At the event, ECLAC released its annual publication Fiscal Panorama of Latin America and the Caribbean 2024, in which the United Nations regional organization analyzes issues relevant to the regional debate on climate change and fiscal policy, and indicates that boosting sustainable and inclusive growth requires major transformations in the development model to close the persistent structural gaps in productivity and those related to productive, social and environmental heterogeneity.

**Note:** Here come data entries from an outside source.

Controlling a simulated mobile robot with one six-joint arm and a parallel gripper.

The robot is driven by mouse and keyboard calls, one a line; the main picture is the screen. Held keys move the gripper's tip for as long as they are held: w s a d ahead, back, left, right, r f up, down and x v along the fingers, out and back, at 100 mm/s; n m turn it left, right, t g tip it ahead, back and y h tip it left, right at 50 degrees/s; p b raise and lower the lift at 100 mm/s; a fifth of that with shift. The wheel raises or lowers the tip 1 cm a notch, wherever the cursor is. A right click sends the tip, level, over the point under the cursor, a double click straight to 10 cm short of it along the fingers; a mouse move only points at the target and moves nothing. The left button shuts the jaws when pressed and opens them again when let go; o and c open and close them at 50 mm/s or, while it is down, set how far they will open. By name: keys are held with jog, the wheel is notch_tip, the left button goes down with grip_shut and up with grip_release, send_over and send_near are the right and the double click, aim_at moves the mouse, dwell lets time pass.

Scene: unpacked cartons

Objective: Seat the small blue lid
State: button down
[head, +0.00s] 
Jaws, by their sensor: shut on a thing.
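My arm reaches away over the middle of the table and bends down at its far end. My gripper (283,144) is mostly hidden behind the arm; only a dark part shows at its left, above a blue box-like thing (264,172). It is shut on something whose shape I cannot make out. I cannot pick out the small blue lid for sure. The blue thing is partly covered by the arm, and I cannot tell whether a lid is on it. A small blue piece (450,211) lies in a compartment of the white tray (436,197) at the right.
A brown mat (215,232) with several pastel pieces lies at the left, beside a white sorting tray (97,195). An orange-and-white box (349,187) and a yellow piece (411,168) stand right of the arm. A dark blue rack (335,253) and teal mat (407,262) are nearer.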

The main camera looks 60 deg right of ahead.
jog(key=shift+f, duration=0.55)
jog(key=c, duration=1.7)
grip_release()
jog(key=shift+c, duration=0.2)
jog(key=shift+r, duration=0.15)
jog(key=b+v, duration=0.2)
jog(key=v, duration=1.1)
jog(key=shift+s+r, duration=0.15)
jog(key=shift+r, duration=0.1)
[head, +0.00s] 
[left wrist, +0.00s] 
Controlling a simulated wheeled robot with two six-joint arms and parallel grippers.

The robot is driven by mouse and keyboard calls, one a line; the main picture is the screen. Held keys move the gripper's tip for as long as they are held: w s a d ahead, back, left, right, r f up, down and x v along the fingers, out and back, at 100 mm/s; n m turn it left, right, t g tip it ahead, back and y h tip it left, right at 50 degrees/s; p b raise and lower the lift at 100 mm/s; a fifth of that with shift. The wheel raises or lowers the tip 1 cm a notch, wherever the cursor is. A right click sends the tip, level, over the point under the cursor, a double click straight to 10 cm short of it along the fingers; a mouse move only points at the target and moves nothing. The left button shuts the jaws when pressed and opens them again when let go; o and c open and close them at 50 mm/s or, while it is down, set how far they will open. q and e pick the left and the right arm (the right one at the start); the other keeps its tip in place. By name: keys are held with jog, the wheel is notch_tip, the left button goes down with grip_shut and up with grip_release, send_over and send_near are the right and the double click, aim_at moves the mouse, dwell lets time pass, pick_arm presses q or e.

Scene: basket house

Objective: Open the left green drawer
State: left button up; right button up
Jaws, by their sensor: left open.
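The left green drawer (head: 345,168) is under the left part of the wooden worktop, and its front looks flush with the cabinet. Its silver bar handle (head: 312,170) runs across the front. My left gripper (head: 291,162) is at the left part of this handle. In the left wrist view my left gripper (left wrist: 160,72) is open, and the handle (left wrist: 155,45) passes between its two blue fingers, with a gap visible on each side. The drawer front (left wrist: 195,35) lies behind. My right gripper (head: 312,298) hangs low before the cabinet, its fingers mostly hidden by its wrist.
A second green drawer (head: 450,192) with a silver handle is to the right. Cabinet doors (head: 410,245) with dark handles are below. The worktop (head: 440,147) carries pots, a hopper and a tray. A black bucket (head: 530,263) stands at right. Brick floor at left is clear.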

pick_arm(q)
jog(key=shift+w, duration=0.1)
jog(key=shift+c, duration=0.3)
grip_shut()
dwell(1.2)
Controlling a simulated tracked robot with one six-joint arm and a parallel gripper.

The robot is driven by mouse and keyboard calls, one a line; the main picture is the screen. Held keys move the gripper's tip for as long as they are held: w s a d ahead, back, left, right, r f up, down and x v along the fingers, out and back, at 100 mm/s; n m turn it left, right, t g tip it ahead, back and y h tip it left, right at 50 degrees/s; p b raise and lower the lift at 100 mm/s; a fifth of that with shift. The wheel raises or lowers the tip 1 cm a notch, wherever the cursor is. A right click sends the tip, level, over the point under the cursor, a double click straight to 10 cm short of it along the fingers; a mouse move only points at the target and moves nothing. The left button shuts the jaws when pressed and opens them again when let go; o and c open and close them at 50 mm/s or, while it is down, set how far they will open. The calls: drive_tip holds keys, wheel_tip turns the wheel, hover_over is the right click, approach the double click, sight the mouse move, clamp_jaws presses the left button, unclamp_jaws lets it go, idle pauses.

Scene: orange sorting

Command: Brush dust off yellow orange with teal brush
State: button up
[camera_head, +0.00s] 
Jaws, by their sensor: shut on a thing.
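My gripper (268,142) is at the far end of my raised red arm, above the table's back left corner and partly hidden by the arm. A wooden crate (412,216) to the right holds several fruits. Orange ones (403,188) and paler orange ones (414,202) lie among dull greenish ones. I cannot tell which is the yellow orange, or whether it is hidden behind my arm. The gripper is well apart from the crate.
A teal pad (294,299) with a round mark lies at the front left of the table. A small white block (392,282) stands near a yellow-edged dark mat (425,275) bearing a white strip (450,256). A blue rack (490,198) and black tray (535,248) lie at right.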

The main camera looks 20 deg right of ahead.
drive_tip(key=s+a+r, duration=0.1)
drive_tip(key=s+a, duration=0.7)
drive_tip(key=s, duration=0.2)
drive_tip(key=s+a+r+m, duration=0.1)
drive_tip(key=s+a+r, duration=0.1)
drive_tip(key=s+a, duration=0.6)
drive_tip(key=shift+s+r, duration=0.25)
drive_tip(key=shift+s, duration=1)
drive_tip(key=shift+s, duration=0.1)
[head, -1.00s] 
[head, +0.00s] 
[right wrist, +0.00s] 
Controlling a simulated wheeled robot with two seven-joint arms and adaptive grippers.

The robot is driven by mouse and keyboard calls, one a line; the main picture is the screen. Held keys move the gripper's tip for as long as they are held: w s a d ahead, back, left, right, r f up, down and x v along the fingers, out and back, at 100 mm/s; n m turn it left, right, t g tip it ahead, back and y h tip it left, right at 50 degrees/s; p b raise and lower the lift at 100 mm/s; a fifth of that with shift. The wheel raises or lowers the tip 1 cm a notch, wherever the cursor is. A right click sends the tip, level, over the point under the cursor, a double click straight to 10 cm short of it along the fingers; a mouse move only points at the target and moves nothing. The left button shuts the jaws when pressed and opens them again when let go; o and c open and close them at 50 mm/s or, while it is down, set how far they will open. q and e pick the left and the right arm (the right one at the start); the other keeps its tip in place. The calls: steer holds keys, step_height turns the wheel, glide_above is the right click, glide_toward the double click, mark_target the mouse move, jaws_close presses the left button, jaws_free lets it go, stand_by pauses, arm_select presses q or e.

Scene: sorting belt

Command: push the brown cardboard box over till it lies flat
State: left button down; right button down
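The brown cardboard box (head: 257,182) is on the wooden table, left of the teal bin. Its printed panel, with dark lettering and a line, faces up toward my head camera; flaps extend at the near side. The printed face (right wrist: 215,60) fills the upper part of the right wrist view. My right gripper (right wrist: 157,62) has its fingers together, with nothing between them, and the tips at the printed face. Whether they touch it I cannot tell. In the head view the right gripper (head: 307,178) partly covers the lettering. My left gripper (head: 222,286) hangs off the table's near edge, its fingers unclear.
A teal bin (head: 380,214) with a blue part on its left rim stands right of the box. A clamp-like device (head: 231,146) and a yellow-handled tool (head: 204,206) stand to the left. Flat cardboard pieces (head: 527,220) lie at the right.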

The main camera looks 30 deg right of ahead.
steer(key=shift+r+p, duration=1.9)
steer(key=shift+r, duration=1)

Upon presenting this document, the director of ECLAC’s economic development division, Daniel Titelman, stated that a key issue for the region is how to create the fiscal space necessary to accommodate these efforts in a framework of fiscal sustainability. “It will be necessary to strengthen tax collection to generate permanent resources to address investment needs. In the region there is room to strengthen the tax on personal income – which is the main tax gap with the OECD countries – and in other countries on property and wealth,” he indicated.

In this context, he also highlighted the importance of forging fiscal agreements to achieve the consensus needed to increase tax collection and also to enhance international cooperation in this area. In that regard, he underscored the importance of the work of the Regional Platform for Tax Cooperation in Latin America and the Caribbean (PTLAC) – which held the second meeting of its Council of Treasury, Economy and Finance Ministers on Monday, May 6 at ECLAC, prior to the inauguration of the XXXVI Fiscal Seminar – for sharing experiences and establishing regional positions with the aim of ensuring that key issues for the region are present in the international debate.

During the gathering, the report Revenue Statistics in Latin America and the Caribbean (2024 version) was also presented, a publication prepared jointly by ECLAC, the OECD, CIAT and the IDB group, which reveals that tax revenue as a percentage of GDP increased in the region’s countries in 2022 versus the previous year, due partly to a marked increase in revenue coming from gas and oil extraction.